Credit Team
Jul 10, 2023

Collaboration between Credit, Procurement, and Sales Teams

In today's complex business environment, the collaboration between credit, procurement, and sales teams plays a critical role in effective risk management. The credit team evaluates customer creditworthiness, while procurement and sales teams interact with suppliers and customers, respectively. By fostering collaboration and communication among these teams, organisations can enhance risk mitigation efforts, ensure sustainable growth, and protect entity financial well-being. 

In this blog post, we will explore how credit teams work with procurement and sales teams and highlight key points of focus on risk management.

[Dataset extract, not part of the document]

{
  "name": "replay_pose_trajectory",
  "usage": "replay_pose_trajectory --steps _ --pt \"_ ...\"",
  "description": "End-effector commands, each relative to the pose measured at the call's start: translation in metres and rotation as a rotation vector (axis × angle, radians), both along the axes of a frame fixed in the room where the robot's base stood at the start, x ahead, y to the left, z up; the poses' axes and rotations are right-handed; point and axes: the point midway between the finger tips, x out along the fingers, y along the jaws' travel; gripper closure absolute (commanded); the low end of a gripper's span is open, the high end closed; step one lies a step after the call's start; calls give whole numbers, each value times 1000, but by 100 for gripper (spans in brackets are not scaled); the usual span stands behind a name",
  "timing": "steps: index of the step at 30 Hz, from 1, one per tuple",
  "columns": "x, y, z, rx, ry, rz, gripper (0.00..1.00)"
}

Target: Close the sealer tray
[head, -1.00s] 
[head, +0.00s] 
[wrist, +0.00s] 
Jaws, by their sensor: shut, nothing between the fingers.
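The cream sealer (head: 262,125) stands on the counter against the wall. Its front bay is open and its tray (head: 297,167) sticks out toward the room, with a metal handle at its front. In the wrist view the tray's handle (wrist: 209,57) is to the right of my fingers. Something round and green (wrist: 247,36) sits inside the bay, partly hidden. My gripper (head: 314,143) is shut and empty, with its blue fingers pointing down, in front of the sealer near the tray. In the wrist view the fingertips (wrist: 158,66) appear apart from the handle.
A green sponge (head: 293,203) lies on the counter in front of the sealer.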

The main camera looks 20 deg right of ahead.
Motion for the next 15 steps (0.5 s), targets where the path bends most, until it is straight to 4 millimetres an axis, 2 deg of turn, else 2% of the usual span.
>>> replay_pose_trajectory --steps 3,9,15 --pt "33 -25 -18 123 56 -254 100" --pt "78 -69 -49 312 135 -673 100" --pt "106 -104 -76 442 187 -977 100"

Credit Team and Procurement Collaboration

  • Supplier Credit Assessment: The credit team collaborates with the procurement team to assess the creditworthiness of potential suppliers. They analyse financial statements, credit reports, and trade references to evaluate supplier stability and reliability. This collaborative approach helps mitigate the risk of engaging with financially unstable suppliers, ensuring a resilient supply chain.
  • Supplier Payment Terms: The credit team provides guidance to the procurement team in negotiating favourable payment terms with suppliers. They consider factors such as cash flow, credit limits, and risk tolerance to ensure that payment terms align with the organisation's financial capabilities and risk appetite.
  • Vendor Risk Management: Collaboration between the credit and procurement teams enables effective vendor risk management. They establish procedures for ongoing vendor monitoring, periodic credit reassessment, and early identification of potential payment issues or supplier defaults. By working together, these teams can proactively manage risks associated with suppliers and mitigate disruptions to the procurement process.

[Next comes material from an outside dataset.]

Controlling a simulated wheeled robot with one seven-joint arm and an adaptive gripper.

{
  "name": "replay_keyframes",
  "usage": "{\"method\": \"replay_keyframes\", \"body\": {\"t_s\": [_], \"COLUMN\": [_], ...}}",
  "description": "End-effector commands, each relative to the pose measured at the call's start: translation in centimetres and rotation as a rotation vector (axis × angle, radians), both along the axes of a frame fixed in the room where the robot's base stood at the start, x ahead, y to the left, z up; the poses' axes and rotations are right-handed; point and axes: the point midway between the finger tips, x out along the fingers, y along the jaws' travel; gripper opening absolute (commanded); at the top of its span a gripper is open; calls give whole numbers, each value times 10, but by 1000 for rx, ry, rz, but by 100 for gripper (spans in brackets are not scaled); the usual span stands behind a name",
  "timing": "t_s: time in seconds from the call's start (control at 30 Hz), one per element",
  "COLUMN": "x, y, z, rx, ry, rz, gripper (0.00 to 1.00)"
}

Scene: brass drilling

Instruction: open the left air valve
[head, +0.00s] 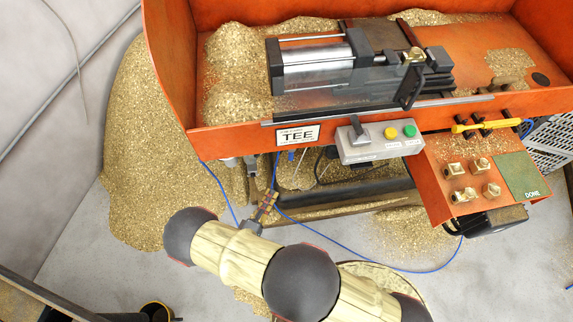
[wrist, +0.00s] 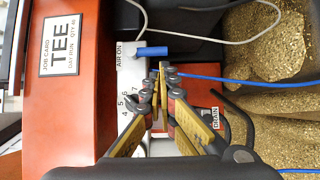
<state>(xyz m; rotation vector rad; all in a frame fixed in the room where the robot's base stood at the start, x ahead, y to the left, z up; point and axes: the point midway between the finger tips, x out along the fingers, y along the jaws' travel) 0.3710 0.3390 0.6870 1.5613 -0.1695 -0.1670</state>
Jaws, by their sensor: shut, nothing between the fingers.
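In the wrist view a blue lever handle (wrist: 152,51) lies sideways beside a pale plate (wrist: 128,72) marked AIR ON. I take it for the air valve's handle, but cannot tell if it is the left valve. My gripper (wrist: 158,78) is shut and empty, its fingertips just below the handle in the picture; whether they touch it is unclear. The fingers hide part of the valve area. In the head view my gripper (head: 267,203) is in front of the machine's underside, below a small blue part (head: 291,155).
A blue hose (wrist: 245,81) runs right from near the fingertips. A DRAIN label (wrist: 214,118) and dark hoses lie close by. The orange machine bed (head: 230,140) overhangs, with a TEE card (head: 298,135) and a button box (head: 380,141). Brass chips (head: 140,150) heap at left.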

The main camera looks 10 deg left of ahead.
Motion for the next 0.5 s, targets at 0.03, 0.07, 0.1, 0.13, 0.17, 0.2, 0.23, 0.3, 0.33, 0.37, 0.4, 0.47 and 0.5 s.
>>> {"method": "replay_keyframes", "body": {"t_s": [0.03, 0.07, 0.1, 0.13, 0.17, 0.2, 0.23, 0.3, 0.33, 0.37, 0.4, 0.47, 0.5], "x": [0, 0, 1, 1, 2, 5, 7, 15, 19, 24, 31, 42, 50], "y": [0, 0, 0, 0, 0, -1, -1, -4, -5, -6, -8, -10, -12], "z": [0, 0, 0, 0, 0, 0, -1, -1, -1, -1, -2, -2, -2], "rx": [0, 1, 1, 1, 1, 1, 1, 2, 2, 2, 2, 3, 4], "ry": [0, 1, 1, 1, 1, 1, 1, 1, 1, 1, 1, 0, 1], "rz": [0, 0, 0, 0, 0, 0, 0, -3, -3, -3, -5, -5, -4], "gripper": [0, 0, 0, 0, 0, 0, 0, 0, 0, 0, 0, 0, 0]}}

Credit Team and Sales Collaboration

  • Customer Credit Assessment: The credit team collaborates with the sales team to evaluate the creditworthiness of potential and existing customers. They provide insights and guidelines to sales representatives to assess customer financial stability, payment history, and credit risk. This collaboration ensures that sales efforts are directed towards customers who have a low credit risk, minimising the risk of bad debt and payment defaults.
  • Credit Limit Determination: The credit team works closely with sales teams to establish appropriate credit limits for customers. By considering factors such as payment history, financial ratios, and creditworthiness, they ensure that credit limits align with the organisation's risk tolerance while supporting sales growth. This collaborative approach enables sales teams to make informed decisions regarding customer credit terms, fostering responsible sales practices.
  • Credit Risk Mitigation: Collaboration between the credit and sales teams is crucial in managing credit risk effectively. They work together to establish credit policies, enforce credit terms, and address overdue payments or potential payment issues promptly. By maintaining open lines of communication, these teams can proactively manage credit risk, minimize late payments, and preserve customer relationships.

Key Points of Focus on Risk Management

  • Robust Credit Assessment: Establish standardized procedures for credit assessment, including evaluation criteria and data sources. This ensures consistency and accuracy in evaluating both suppliers and customers. Regular credit reviews and monitoring mechanisms should be implemented to identify changes in creditworthiness and promptly adjust credit terms.
  • Risk Mitigation Strategies: Develop risk mitigation strategies in collaboration with procurement and sales teams. This may include diversifying the supplier or customer base, negotiating favorable payment terms, implementing credit insurance, or requesting guarantees or collateral for high-risk transactions. These strategies help minimize the impact of credit and payment risks on the organization's financial health.
  • Ongoing Communication: Foster continuous communication among credit, procurement, and sales teams. Regular meetings, status updates, and shared reports facilitate the exchange of information regarding credit assessments, supplier or customer performance, and risk-related concerns. This promotes collaboration, early risk identification, and timely risk mitigation actions.